*What the task asks*:
Your answer should consist only of the lines below from the one with "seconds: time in" through the one with "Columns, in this", copied exactly.

*Input*:

▼

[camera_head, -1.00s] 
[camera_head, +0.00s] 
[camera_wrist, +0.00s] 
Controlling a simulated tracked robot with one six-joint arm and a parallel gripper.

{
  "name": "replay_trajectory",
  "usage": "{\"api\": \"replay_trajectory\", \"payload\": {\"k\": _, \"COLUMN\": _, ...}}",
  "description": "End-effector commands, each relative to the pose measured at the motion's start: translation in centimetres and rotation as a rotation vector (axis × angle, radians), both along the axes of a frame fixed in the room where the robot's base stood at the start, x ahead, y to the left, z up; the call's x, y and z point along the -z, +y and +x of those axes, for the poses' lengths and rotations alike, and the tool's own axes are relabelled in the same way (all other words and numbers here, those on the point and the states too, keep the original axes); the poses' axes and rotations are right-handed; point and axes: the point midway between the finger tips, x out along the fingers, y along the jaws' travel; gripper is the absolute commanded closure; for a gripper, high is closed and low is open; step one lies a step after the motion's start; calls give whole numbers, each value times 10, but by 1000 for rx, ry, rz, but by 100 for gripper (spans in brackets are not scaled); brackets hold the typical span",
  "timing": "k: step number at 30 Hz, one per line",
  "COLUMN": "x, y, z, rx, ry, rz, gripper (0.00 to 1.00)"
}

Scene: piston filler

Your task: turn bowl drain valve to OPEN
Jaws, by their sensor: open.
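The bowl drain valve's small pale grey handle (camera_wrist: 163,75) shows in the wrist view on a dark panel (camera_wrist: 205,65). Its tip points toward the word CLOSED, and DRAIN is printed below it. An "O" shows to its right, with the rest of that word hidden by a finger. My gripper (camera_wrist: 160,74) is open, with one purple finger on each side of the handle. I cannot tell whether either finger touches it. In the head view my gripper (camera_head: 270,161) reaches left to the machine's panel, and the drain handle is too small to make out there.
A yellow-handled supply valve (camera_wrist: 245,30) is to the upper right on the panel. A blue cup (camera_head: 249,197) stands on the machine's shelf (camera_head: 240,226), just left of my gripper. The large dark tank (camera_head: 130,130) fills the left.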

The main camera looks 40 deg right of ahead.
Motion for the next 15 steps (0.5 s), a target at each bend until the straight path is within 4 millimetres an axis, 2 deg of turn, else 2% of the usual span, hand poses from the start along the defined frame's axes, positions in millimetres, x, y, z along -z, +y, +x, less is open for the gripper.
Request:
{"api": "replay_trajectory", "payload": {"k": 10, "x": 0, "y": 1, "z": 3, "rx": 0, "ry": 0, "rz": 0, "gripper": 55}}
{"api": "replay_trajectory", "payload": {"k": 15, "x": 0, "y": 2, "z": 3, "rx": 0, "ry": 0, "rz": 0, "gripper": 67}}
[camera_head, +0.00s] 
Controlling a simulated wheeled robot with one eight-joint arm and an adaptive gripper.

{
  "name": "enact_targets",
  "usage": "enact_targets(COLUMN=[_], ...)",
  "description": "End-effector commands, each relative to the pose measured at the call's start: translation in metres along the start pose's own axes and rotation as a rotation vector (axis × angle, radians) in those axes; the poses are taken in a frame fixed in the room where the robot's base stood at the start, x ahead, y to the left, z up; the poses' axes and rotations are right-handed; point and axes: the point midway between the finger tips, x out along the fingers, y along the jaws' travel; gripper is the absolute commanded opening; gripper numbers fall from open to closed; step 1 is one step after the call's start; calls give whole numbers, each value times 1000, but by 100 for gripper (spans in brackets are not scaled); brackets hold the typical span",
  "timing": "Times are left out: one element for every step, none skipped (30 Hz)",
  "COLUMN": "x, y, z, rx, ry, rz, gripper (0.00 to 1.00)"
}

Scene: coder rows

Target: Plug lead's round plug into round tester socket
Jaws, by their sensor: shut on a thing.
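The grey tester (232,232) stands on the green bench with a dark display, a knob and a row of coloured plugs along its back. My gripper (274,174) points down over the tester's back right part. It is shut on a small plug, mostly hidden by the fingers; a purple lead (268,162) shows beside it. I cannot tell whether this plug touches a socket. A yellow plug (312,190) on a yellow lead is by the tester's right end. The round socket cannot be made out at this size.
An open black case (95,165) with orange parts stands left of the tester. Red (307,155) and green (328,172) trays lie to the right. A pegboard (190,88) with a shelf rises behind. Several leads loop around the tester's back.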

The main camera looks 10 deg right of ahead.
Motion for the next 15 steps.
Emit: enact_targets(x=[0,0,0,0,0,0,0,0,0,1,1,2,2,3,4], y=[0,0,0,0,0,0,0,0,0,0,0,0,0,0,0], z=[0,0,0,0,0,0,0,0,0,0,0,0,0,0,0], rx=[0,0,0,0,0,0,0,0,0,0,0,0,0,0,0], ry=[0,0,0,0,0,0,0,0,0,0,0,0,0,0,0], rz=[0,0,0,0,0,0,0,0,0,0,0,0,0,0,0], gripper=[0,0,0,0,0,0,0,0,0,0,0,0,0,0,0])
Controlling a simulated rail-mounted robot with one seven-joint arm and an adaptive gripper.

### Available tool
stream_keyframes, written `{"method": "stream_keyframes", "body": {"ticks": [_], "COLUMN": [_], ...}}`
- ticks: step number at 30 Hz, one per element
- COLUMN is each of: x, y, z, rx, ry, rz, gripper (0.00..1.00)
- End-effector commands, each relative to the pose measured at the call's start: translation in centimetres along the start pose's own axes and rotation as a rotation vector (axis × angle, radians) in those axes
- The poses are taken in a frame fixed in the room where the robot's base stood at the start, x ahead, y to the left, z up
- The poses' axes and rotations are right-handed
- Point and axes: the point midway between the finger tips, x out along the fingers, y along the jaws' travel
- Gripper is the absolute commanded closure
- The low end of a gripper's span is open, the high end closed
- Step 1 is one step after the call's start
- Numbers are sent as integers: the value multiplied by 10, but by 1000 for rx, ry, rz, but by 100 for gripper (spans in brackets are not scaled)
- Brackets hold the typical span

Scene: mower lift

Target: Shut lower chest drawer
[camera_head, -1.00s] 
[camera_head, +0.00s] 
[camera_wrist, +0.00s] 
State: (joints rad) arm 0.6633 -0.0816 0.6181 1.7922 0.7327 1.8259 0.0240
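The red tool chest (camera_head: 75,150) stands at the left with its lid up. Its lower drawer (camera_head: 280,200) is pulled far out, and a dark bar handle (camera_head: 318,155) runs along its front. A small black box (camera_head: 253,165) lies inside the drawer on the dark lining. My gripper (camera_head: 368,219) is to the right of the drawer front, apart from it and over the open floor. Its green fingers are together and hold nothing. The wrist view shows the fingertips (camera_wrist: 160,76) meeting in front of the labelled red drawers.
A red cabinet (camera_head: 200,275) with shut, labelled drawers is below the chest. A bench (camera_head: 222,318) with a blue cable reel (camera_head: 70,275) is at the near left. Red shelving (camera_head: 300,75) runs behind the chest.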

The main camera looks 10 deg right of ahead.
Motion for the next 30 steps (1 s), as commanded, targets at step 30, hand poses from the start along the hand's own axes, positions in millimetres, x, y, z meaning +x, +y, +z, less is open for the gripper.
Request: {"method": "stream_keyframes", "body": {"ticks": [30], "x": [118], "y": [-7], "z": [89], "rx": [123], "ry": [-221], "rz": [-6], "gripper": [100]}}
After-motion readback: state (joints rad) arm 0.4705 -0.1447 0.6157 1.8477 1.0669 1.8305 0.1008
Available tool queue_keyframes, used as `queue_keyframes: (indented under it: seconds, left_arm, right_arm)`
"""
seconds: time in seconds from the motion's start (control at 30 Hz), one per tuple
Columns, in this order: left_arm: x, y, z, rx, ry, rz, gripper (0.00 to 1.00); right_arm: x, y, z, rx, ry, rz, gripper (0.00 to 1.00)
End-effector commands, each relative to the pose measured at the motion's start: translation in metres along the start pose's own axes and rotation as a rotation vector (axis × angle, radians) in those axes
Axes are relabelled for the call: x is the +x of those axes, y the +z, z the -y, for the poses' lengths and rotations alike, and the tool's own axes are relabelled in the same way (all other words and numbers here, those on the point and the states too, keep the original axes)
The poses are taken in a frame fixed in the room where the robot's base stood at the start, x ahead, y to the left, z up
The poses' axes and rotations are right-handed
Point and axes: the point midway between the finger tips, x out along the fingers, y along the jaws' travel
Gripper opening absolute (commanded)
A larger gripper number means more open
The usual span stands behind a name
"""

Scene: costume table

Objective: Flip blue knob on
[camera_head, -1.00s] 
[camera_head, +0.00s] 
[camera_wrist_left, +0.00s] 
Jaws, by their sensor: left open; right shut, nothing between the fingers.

▲

*Complete response*:
seconds: time in seconds from the motion's start (control at 30 Hz), one per tuple
Columns, in this order: left_arm: x, y, z, rx, ry, rz, gripper (0.00 to 1.00); right_arm: x, y, z, rx, ry, rz, gripper (0.00 to 1.00)

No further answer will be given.